— begin —

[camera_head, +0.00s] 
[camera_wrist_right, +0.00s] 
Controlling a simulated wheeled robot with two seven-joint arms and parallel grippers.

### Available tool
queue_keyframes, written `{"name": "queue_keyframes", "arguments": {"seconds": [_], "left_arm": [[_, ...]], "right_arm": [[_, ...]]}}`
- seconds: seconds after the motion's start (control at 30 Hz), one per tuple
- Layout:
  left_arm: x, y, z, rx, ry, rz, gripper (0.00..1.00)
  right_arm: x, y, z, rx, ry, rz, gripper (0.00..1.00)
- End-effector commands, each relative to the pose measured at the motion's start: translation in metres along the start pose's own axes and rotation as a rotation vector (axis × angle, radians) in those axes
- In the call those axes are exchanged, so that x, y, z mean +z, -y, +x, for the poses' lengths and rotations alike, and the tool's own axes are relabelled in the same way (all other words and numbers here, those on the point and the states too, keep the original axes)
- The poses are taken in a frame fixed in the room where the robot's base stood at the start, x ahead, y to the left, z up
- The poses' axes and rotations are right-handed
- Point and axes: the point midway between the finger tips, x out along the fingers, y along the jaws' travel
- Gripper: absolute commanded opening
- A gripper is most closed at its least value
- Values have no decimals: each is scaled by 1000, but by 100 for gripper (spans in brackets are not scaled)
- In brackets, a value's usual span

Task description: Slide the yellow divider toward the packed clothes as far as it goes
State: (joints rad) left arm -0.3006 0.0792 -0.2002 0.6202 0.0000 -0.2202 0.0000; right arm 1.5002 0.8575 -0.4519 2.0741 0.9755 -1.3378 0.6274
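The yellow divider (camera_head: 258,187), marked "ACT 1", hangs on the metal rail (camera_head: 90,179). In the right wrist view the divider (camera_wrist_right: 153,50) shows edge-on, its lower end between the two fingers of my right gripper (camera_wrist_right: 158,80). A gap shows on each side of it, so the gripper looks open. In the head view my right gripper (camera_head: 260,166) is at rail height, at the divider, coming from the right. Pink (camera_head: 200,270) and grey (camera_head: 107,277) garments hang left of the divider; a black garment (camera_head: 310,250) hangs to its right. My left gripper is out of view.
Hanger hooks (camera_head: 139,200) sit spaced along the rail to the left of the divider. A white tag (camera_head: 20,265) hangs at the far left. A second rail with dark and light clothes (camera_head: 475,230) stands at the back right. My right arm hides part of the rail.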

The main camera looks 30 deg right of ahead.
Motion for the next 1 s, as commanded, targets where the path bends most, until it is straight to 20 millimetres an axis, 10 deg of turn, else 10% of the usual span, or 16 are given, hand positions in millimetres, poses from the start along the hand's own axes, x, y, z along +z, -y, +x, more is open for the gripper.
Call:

— end —

### EXERCISE DIRECTIONS:
Extract exactly and only the span of lines that begins at the line containing "left_arm: x, y, z, rx, ry, rz, gripper" and ends at the line containing "- A gripper is most closed at its least value".

### SOLUTION TO THIS PROBLEM:
  left_arm: x, y, z, rx, ry, rz, gripper (0.00..1.00)
  right_arm: x, y, z, rx, ry, rz, gripper (0.00..1.00)
- End-effector commands, each relative to the pose measured at the motion's start: translation in metres along the start pose's own axes and rotation as a rotation vector (axis × angle, radians) in those axes
- In the call those axes are exchanged, so that x, y, z mean +z, -y, +x, for the poses' lengths and rotations alike, and the tool's own axes are relabelled in the same way (all other words and numbers here, those on the point and the states too, keep the original axes)
- The poses are taken in a frame fixed in the room where the robot's base stood at the start, x ahead, y to the left, z up
- The poses' axes and rotations are right-handed
- Point and axes: the point midway between the finger tips, x out along the fingers, y along the jaws' travel
- Gripper: absolute commanded opening
- A gripper is most closed at its least value

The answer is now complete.